Goal — Which lines below fall between the one containing "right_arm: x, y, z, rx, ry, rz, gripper" and the one containing "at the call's"? Repeat them exactly, counting both of those lines, and add nothing else.

Data for the task —
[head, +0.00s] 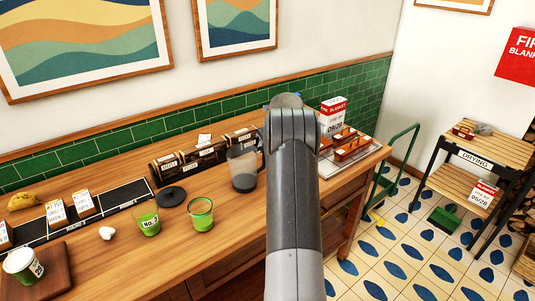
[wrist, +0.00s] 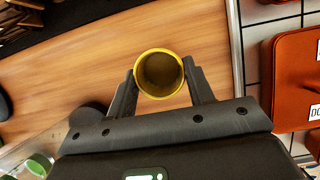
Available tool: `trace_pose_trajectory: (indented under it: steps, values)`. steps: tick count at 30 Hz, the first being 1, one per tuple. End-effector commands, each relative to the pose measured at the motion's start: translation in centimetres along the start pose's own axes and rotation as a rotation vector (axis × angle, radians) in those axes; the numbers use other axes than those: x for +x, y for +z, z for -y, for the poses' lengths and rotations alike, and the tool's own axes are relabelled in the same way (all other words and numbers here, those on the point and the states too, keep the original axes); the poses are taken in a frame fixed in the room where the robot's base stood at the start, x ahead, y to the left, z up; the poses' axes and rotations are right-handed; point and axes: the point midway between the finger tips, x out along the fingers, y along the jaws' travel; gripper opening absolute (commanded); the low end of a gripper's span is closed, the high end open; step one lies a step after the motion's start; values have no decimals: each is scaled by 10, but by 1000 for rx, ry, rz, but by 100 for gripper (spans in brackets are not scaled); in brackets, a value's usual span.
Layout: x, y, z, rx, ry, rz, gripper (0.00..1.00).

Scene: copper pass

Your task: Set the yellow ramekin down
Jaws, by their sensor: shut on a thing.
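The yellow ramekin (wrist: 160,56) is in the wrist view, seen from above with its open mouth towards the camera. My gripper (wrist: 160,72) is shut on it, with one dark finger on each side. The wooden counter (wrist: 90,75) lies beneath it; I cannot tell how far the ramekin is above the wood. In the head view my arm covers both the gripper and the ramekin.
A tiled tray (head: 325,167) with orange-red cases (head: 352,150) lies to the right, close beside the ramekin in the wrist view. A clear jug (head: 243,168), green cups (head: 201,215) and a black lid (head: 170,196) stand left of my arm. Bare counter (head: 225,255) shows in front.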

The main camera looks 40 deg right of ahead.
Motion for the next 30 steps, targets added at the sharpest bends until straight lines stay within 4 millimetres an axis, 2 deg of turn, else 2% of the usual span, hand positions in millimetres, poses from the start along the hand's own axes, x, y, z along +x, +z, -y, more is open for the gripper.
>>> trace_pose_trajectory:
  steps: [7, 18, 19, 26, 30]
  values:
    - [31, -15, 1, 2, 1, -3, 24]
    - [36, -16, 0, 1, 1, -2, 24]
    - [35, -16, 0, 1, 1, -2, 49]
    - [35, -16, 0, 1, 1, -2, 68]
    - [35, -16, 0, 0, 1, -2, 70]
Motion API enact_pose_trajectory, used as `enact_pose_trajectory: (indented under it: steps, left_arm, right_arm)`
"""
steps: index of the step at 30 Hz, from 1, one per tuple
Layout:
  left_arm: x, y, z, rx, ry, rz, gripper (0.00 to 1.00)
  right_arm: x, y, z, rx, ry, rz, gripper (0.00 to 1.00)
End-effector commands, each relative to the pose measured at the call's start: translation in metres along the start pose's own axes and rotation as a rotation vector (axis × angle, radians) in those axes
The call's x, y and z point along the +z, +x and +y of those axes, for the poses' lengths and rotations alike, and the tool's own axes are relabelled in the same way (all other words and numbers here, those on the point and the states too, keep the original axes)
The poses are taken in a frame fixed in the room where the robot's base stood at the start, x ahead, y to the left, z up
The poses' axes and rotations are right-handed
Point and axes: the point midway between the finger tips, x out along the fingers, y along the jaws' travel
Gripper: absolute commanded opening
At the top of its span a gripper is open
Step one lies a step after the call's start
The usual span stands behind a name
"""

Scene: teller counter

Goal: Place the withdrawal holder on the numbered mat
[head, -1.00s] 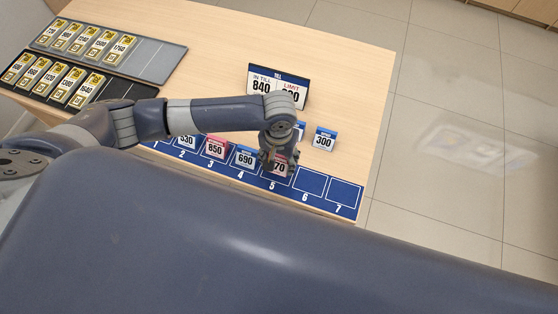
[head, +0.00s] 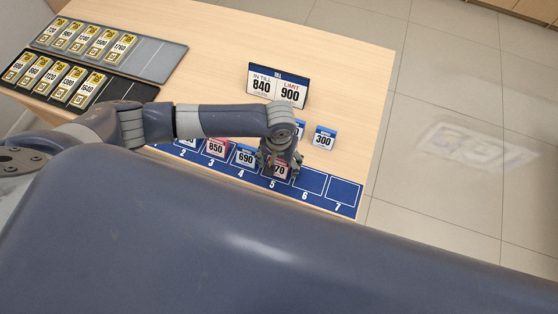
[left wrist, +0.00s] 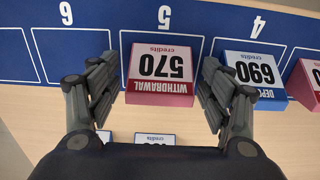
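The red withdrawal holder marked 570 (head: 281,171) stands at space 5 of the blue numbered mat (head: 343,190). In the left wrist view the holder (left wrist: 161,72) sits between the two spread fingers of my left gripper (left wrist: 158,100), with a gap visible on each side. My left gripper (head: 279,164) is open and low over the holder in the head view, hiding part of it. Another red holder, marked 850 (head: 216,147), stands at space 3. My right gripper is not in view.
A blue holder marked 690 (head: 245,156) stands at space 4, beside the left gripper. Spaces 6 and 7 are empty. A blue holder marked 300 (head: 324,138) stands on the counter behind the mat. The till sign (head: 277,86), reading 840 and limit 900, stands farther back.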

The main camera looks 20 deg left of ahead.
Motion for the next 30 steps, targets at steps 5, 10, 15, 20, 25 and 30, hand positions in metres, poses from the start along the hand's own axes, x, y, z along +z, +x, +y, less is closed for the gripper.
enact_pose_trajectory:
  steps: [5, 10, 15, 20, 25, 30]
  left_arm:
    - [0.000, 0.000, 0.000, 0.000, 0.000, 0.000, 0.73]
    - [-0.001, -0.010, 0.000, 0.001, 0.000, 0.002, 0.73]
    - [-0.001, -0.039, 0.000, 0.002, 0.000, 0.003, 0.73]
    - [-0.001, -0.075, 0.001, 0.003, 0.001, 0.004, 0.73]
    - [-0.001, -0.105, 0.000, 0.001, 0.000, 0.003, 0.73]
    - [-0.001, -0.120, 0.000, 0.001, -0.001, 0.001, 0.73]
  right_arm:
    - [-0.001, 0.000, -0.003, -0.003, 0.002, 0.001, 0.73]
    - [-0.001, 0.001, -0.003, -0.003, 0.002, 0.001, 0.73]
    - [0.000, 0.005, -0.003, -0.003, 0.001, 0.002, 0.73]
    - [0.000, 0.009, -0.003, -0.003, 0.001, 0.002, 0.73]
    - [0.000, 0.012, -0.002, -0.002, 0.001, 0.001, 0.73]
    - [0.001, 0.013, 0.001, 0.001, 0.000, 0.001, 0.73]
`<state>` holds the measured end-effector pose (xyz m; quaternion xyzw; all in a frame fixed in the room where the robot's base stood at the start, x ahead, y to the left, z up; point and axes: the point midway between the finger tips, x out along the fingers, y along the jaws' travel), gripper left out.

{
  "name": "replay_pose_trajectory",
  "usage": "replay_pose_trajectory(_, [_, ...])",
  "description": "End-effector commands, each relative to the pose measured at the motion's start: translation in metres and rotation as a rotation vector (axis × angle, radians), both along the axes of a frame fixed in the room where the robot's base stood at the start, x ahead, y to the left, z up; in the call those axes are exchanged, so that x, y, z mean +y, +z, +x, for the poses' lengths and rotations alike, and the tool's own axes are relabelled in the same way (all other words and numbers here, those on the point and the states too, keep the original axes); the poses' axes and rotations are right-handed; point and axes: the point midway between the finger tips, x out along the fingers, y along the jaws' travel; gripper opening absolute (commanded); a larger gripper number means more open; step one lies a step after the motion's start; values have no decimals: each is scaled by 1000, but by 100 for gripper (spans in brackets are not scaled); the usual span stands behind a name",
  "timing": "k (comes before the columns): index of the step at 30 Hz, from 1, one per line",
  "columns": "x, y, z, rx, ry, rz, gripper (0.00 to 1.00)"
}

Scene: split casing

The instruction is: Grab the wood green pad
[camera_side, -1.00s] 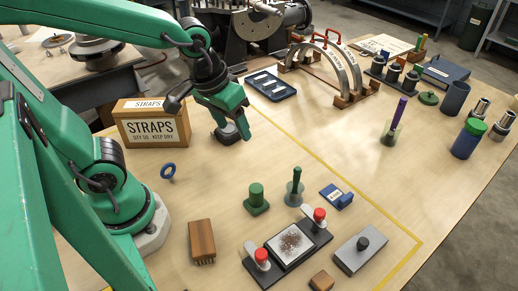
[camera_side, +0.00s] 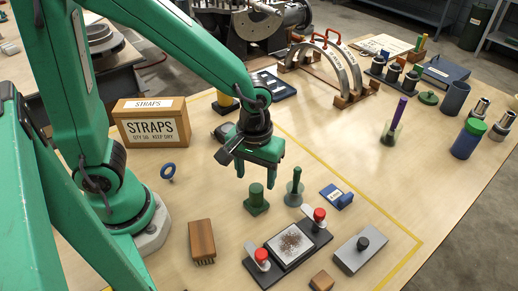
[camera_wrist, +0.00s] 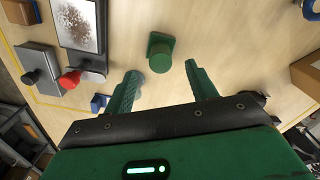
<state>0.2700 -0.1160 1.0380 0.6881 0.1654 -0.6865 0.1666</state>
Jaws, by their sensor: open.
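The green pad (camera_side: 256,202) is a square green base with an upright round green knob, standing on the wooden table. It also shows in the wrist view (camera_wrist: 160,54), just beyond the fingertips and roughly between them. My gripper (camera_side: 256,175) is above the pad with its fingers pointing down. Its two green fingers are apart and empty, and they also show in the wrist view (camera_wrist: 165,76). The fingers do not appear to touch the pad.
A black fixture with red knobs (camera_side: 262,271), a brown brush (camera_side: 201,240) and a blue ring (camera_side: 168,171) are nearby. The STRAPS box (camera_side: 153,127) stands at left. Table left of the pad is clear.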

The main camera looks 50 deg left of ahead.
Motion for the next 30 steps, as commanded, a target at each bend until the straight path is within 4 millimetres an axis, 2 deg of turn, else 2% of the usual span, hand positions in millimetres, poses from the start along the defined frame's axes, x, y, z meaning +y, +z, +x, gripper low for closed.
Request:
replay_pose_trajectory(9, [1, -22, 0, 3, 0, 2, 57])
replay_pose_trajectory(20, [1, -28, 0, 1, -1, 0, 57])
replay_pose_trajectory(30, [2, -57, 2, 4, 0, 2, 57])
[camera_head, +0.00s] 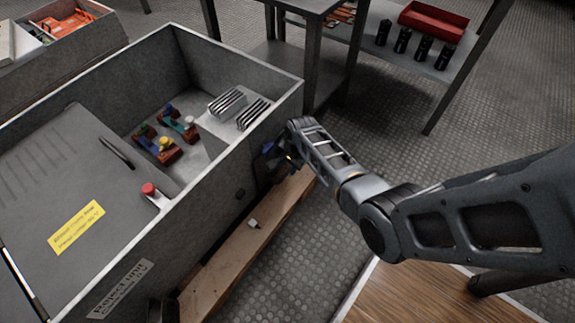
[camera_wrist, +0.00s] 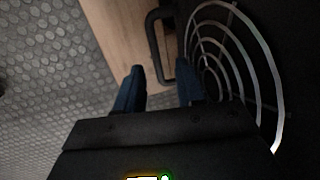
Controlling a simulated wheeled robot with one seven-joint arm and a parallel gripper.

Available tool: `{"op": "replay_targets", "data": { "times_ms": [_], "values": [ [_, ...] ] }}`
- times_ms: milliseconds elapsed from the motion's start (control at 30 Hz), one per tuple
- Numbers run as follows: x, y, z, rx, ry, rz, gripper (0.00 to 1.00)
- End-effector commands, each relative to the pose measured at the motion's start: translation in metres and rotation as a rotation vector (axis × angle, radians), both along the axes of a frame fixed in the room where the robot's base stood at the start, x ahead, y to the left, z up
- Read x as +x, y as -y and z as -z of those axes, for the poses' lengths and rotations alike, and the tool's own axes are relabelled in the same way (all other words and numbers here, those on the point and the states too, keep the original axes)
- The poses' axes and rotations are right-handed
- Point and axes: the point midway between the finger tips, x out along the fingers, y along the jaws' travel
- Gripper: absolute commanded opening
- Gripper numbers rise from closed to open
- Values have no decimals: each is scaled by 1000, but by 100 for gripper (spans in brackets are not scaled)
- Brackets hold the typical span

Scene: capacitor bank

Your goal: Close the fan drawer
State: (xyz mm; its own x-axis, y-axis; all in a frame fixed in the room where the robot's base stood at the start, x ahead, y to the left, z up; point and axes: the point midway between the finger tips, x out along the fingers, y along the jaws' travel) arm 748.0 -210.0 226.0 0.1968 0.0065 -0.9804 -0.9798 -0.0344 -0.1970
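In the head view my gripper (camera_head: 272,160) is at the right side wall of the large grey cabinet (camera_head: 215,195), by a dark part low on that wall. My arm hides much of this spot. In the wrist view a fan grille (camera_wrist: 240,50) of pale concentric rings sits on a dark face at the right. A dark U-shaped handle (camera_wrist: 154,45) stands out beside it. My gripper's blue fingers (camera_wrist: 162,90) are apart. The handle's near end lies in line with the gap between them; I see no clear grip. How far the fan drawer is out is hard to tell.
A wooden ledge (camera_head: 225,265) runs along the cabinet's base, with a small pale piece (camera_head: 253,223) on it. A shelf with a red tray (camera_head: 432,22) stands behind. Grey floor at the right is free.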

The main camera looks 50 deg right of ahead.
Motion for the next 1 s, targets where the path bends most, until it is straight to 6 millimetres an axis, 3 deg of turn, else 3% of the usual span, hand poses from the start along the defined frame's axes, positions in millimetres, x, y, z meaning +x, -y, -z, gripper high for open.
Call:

Task output —
  right_arm: x, y, z, rx, ry, rz, gripper (0.00 to 1.00)
End-effector commands, each relative to the pose measured at the call's start: translation in metres along the start pose's own axes and rotation as a rotation vector (axis × angle, radians) in those axes

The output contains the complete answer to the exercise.